Identify outliers using isolation forest model.

Usage

isoforest(
  data,
  size,
  cutoff = 0.5,
  output,
  exclude = NULL,
  pc = FALSE,
  boot = FALSE,
  pcvar = NULL,
  var
)

Arguments

data

Dataframe of environmental variables extracted from where the species was recorded present or absent.

size

Proportion of data to be used in training isolation forest n´model. It ranges form 0.1 (fewer data selected ) to 1 to all data used in training isolation model.

cutoff

Cut to select where the record was an outlier or not.

output

Either clean: for a data set with no outliers or outlier: to output a dataframe with outliers. Default is 0.5.

exclude

Exclude variables that should not be considered in the fitting the one class model, for example x and y columns or latitude/longitude or any column that the user doesn't want to consider.

pc

Whether principal component analysis will be computed. Default FALSE

boot

Whether bootstrapping will be computed. Default FALSE

pcvar

Principal component analysis to e used for outlier detection after PCA. Default PC1

var

The variable of concern, which is vital for univariate outlier detection methods

Value

Dataframe with or with no outliers.

References

  1. Liu FeiT, Ting KaiM, Zhou Z-H. 2008. Isolation Forest. Pages 413–422 In 2008 Eighth IEEE International Conference on Data Mining.

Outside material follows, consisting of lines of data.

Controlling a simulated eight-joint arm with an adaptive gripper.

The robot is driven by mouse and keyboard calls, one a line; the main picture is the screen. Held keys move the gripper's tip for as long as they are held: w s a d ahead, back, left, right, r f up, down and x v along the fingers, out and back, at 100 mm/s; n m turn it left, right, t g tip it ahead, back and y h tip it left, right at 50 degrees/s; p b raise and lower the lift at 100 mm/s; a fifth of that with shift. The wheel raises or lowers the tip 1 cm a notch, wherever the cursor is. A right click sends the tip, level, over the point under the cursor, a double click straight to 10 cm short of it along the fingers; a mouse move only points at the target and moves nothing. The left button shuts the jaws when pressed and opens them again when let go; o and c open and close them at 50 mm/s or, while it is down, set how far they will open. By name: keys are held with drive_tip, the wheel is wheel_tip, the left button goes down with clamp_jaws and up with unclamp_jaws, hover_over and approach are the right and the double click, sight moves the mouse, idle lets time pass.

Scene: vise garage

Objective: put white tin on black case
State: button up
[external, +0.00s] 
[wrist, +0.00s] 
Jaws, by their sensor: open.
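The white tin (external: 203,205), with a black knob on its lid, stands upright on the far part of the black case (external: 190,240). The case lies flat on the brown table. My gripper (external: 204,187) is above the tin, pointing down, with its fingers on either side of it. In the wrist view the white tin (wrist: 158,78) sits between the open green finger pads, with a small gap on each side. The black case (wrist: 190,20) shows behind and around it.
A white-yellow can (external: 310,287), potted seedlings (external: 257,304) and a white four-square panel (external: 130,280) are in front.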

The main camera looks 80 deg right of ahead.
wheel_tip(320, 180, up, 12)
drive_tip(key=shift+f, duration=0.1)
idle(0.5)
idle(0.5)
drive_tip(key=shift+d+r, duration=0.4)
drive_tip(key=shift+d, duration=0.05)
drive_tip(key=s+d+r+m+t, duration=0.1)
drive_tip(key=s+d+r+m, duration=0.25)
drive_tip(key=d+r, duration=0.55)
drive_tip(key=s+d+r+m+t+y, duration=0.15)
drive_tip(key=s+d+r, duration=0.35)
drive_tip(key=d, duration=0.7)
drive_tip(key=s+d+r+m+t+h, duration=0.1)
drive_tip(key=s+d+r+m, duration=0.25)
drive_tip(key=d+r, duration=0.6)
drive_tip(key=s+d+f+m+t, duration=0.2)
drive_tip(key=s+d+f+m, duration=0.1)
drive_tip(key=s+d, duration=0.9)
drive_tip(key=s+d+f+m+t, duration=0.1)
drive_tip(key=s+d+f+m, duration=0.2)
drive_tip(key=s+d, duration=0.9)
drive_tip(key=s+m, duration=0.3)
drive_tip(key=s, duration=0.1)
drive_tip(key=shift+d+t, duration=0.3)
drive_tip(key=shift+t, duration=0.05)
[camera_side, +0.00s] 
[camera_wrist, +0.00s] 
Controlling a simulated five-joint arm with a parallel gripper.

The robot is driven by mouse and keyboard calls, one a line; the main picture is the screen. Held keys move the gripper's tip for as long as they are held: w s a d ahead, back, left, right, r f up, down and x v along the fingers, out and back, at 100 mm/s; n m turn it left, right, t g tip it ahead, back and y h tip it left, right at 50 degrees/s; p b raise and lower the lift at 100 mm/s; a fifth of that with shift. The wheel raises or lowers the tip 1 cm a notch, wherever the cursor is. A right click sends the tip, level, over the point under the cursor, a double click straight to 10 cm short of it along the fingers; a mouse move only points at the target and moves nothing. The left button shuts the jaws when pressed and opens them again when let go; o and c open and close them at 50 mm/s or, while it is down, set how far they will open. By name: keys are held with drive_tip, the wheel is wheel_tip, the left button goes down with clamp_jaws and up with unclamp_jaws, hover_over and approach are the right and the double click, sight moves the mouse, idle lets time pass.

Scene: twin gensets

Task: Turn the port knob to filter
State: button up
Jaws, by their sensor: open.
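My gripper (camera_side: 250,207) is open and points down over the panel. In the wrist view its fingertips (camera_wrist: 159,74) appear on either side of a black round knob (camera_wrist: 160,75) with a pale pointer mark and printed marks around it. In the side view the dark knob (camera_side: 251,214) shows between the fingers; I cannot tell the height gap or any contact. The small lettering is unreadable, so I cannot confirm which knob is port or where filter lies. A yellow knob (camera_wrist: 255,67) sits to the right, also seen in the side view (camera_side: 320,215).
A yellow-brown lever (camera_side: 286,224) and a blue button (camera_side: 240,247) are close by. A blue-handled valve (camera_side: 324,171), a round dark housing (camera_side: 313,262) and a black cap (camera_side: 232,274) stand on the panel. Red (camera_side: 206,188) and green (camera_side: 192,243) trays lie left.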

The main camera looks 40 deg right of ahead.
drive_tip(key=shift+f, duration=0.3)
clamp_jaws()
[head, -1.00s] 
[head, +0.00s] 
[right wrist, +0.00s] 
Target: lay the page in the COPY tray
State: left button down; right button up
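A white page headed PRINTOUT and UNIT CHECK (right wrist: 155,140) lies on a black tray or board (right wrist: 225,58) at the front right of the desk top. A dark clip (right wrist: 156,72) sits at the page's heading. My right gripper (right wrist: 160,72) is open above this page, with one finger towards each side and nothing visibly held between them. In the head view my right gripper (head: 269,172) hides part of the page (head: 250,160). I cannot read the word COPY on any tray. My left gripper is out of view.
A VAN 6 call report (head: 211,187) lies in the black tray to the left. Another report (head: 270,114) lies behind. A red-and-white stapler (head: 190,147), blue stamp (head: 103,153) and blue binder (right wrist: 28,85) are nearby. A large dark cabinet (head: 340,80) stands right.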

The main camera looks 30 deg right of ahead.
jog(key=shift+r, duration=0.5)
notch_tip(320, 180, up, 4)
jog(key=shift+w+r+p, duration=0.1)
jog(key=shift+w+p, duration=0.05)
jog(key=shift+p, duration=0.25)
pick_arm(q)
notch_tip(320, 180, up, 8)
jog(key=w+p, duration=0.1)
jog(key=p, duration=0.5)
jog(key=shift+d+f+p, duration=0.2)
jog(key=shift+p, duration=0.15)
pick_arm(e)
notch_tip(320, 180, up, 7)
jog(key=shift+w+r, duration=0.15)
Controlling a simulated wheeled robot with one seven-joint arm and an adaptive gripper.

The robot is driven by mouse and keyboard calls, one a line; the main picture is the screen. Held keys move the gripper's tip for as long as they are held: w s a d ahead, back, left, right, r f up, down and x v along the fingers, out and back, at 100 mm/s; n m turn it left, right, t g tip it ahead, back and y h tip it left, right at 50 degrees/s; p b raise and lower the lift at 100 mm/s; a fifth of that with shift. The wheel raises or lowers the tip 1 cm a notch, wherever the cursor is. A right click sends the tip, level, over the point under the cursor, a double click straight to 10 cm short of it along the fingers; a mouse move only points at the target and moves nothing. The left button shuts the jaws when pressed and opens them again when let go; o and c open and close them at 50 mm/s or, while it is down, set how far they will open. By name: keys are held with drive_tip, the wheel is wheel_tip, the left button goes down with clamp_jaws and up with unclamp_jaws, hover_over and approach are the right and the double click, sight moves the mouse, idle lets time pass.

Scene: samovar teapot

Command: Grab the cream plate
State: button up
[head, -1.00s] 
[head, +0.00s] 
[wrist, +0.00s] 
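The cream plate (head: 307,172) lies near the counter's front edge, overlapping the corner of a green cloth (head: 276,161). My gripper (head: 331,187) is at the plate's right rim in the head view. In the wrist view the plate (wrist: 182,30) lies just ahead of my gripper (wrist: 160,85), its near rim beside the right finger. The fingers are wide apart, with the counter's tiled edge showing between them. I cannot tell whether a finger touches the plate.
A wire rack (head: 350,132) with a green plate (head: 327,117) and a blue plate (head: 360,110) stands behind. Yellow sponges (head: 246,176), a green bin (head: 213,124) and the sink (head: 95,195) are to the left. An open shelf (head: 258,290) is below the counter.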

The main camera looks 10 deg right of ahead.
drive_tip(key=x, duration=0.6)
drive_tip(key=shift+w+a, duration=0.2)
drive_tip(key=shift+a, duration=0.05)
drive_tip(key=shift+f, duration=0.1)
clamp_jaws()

Available from https://ieeexplore.ieee.org/abstract/document/4781136 (accessed November 18, 2023).

Examples


if (FALSE) { # \dontrun{

data("efidata")

gbd <- check_names(data = efidata, colsp='scientificName', pct=90, merge=TRUE)

danube <- system.file('extdata/danube.shp.zip', package='specleanr')

db <- sf::st_read(danube, quiet=TRUE)

wcd <- terra::rast(system.file('extdata/worldclim.tiff', package='specleanr'))

refdata <- pred_extract(data = gbd, raster= wcd ,
                       lat = 'decimalLatitude',
                       lon= 'decimalLongitude',
                       colsp = 'speciescheck',
                      bbox = db,
                       minpts = 10)

iosd <- isoforest(data = refdata[['Salmo trutta']], size = 0.7,  output='outlier',
                  exclude = c("x", "y"))
} # }